Will Distressed Art be the Next Opportunity for Investment Funds?

Over the past weeks we have seen opportunity capital that is well
organised and looking for a home moving into distressed assets. Just
as vulture funds are circling the property market amid the fallout
from the credit crisis, we at Fine Art Wealth Management, the
London-based art wealth management firm, believe that distressed art
may soon be the next big investment opportunity.

Mixed Signals

Art market indicators over the past six months have been mixed. Both
Christie’s and Sotheby’s say that the six-month period since the last
August, when the credit crunch began, was one of their most
successful six-month periods in their respective histories.
In contrast, it is worth noting that about 60 per cent of lots of
contemporary art failed to achieve expected prices at auction in
February. A recent survey by ArtTactic, the London-based art
research firm indicates that confidence in the contemporary art sector
has dropped 40 per cent over the past six months.
“It is clear that the respondents no longer think that the art market can
be detached from economic realities,” ArtTactic said in the survey.
Some experts believe that the resilience of the art market will be
maintained by the depth and breadth of buying interest. While
historically, there is no clear evidence linking the volatility in the
financial markets with what is happening in the art market this may be
starting to change as a new generation of collectors are buying art for
investment.

Merrill Lynch/Capgemini, in their 2007 World Wealth Report has
stated that “art collecting is increasingly seen as an investment by high
net worth individuals. This in turn, is helping to fuel a large
international art market that has been setting record prices.”

Art Investment Funds

FAWM’s March 2008 survey of global art investment funds indicates
that at least five new art investment funds plan to launch in the first
half of 2008. At least one of these funds has a stated investment
strategy of taking advantage of the expected slow down in the art
market to invest in distressed art assets with an opportunity for
out-performance.

A small number of other funds under development have put their
plans on hold, choosing instead to wait and see what will happen with
the turmoil in the financial markets.

The emerging markets, such as China, India, and the Middle East
remain key geographic interest areas for new art funds globally, with
speculation in contemporary art being the predominant focus.

Market Watch

If speculative forces continue to bid up art prices to unsustainable
levels, FAWM believes that the likelihood of a price correction will
increase. Equally, the current credit crisis may force art works into the
market at distressed levels that might otherwise never have changed
hands.

Much like the financial markets, the art market is not immune to
bubbles. In fact, the rate from which prices in the art market are
driven by tastes and fashion, particularly in the contemporary sector,
is much greater than other financial markets where value is more a
function of market fundamentals.

The most significant bubble in the art market occurred in the late
1980s and early 1990s in the Impressionist sector and was caused by
soaring Japanese demand. Today it is widely believed that
contemporary sector may be experiencing a similar bubble.

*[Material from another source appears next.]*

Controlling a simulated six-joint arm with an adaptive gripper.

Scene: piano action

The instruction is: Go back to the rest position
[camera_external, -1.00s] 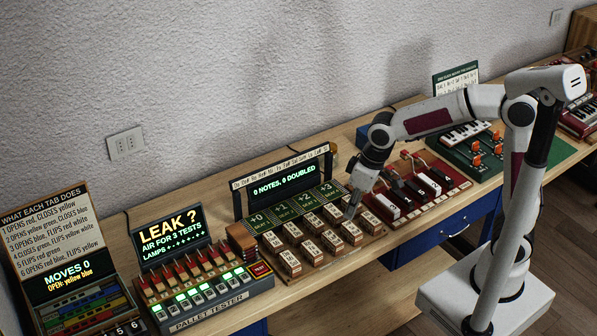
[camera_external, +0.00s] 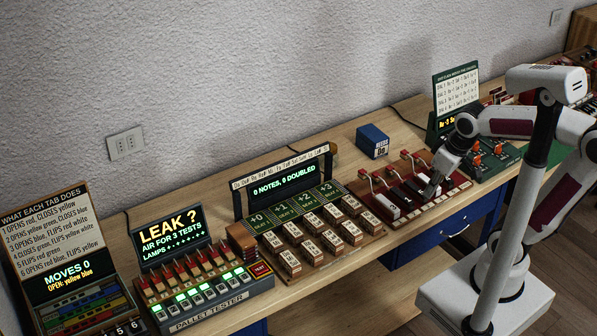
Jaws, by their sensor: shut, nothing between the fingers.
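My gripper (camera_external: 432,188) is shut and empty. It points down over the red-based board with black and white keys (camera_external: 410,190), near its right half. I cannot tell whether the fingertips touch a key. My arm reaches in from the right, bent above my white base at the lower right. The board with wooden blocks (camera_external: 312,232) stands left of my gripper, and its display (camera_external: 284,188) reads "0 NOTES, 0 DOUBLED".
A green unit with orange parts (camera_external: 487,158) and an upright card (camera_external: 456,91) stands close right of my gripper. A blue box (camera_external: 372,141) sits behind the keys. The pallet tester (camera_external: 205,290) and tab panel (camera_external: 70,285) are far left. Bare bench (camera_external: 345,165) shows behind the boards.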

As in the period of the Impressionist bubble, it is interesting to note
that there is also a new and distinctive group of buyers that has
emerged, pushing prices steadily upward. A large number of these
buyers include new collectors from emerging markets who have
achieved enormous levels of personal wealth from strong advances in
GDP and market capitalisation taking place in their respective
countries.

If these sources of new wealth dry up, it is possible that the
contemporary art sector in particular, could experience a correction.
But some experts believe it is too soon to be talking about distressed
art and that the market has a truly global client base which will allow
it to weather the storm. Whatever the case may be, one thing for
certain is that the art market is entering a period of accelerating
change and complexity.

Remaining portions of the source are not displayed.